Published online by Cambridge University Press: 06 July 2010
This chapter shows how to use schemas to define new data types. It also explains the mathematical meaning or semantics of schemas. This will help you use schemas expressively and reason about Z texts.
Schema types
So far we have treated schemas as nothing more than macros that we can use to abbreviate blocks of mathematical text. In this view, schemas and the schema calculus are just conveniences: They save us a lot of writing, but they don't introduce any new concepts. This modest view provides practical benefits — but it isn't very ambitious.
Schemas are more than just abbreviations. They are objects in their own right. Schema definitions declare new data types called schema types. The instances of schema types are objects called bindings. Schema references denote sets of bindings.
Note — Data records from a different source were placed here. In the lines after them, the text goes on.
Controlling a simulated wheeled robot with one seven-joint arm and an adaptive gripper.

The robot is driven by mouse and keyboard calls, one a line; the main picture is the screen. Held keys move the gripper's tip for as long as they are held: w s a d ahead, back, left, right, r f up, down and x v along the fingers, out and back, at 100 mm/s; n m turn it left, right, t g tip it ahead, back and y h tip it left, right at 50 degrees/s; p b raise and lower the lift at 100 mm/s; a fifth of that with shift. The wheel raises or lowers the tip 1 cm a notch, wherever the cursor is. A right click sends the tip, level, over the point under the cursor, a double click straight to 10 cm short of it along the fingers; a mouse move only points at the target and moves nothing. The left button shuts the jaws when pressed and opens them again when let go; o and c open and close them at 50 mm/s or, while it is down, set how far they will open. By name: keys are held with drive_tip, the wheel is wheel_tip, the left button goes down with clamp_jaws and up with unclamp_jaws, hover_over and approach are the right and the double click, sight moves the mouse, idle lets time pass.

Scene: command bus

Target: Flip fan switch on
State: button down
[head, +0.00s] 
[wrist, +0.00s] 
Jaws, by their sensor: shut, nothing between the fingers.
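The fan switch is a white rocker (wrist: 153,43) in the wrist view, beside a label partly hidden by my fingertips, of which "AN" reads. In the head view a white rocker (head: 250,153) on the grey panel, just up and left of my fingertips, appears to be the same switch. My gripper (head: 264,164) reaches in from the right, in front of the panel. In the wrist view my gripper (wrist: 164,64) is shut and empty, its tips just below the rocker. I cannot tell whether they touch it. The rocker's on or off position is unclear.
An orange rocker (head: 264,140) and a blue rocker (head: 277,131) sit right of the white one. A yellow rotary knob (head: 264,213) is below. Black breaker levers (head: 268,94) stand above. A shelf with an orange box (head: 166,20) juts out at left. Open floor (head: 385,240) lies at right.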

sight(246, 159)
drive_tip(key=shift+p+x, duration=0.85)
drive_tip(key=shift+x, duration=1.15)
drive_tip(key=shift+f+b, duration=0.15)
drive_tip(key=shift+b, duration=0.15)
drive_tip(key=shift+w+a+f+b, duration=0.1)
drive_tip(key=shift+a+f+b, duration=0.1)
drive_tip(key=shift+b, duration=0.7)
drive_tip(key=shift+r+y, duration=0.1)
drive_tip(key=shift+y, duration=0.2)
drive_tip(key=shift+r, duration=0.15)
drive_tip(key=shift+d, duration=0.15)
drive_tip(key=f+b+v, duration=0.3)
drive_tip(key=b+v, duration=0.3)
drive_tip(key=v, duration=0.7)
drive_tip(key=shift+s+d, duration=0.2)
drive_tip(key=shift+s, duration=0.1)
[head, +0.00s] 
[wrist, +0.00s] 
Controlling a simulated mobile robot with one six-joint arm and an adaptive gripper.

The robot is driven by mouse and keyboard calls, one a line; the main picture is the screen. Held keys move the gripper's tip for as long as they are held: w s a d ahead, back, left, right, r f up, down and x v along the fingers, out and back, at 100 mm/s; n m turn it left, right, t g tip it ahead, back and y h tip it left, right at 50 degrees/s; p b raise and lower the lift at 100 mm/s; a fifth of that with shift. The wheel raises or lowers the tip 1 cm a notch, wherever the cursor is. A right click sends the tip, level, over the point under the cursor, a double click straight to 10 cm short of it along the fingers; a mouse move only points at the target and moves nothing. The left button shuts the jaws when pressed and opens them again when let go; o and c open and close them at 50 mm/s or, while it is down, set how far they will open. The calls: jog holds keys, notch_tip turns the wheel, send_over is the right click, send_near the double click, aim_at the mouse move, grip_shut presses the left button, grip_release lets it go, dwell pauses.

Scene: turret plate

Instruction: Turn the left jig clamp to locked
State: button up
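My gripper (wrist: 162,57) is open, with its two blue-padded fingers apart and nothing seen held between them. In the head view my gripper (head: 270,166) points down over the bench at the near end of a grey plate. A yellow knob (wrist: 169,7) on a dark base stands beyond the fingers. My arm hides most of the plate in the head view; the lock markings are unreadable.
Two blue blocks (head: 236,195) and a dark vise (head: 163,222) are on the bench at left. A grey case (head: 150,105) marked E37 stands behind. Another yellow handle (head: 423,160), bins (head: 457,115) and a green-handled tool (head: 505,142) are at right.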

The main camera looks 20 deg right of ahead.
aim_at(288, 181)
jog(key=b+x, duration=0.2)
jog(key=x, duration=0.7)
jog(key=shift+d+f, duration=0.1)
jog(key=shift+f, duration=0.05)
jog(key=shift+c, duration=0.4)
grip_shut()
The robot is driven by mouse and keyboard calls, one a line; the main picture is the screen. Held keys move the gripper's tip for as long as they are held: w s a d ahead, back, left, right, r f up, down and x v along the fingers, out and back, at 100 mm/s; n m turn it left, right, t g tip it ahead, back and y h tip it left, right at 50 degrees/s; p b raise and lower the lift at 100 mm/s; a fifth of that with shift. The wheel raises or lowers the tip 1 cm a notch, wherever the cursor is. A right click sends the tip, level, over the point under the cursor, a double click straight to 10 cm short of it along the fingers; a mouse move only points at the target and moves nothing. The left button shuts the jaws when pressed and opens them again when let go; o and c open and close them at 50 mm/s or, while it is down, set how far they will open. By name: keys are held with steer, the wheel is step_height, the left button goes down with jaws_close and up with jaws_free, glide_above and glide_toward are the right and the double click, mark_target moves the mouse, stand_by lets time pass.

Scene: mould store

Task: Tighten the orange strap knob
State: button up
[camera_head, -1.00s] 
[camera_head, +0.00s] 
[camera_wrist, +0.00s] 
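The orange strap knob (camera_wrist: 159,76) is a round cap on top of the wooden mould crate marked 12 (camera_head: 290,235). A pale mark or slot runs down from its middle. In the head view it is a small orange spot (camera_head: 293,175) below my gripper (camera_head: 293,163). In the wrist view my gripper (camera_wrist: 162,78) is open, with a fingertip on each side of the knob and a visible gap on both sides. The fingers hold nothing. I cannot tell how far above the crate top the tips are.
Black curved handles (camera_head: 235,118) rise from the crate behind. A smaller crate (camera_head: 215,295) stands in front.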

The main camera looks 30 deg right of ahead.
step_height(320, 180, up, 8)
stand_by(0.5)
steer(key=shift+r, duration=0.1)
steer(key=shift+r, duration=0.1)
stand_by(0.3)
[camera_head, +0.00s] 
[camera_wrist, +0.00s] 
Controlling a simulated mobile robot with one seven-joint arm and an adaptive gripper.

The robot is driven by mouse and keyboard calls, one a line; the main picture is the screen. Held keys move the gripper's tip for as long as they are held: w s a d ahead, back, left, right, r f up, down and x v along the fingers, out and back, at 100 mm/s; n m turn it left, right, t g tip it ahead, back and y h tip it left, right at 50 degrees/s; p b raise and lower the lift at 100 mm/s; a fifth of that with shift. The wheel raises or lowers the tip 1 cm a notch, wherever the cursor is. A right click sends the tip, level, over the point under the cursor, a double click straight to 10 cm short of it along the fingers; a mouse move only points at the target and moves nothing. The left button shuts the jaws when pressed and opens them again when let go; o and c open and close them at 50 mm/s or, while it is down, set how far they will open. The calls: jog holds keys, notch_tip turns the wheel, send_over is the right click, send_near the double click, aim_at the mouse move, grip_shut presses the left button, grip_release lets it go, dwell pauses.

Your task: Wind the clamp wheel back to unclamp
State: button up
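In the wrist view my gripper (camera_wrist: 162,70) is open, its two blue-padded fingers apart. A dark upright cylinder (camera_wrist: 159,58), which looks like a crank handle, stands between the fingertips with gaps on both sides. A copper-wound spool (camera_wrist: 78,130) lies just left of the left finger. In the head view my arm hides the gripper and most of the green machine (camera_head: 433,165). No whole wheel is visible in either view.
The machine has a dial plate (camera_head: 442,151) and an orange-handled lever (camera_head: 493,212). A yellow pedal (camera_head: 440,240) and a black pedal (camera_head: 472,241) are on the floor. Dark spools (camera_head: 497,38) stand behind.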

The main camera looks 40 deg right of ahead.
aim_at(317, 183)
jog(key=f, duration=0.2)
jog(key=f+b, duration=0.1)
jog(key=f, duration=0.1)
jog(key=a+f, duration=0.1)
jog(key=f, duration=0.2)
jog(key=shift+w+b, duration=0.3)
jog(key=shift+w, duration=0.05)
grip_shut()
Schema types and bindings are new kinds of mathematical objects.
So far we have defined only three kinds of fundamental data types — all of the others are built up from these: basic types, declared as in [X], whose instances are individuals; set types, declared as in ℙ X, whose instances are sets; and Cartesian product types, declared as in X × Y, whose instances are tuples. Schema types and their instances, bindings, are the fourth (and last) kind of data type in Z.
A binding is the formal realization, in Z, of what we have been calling a situation or a state: an assignment of particular values to a collection of named variables.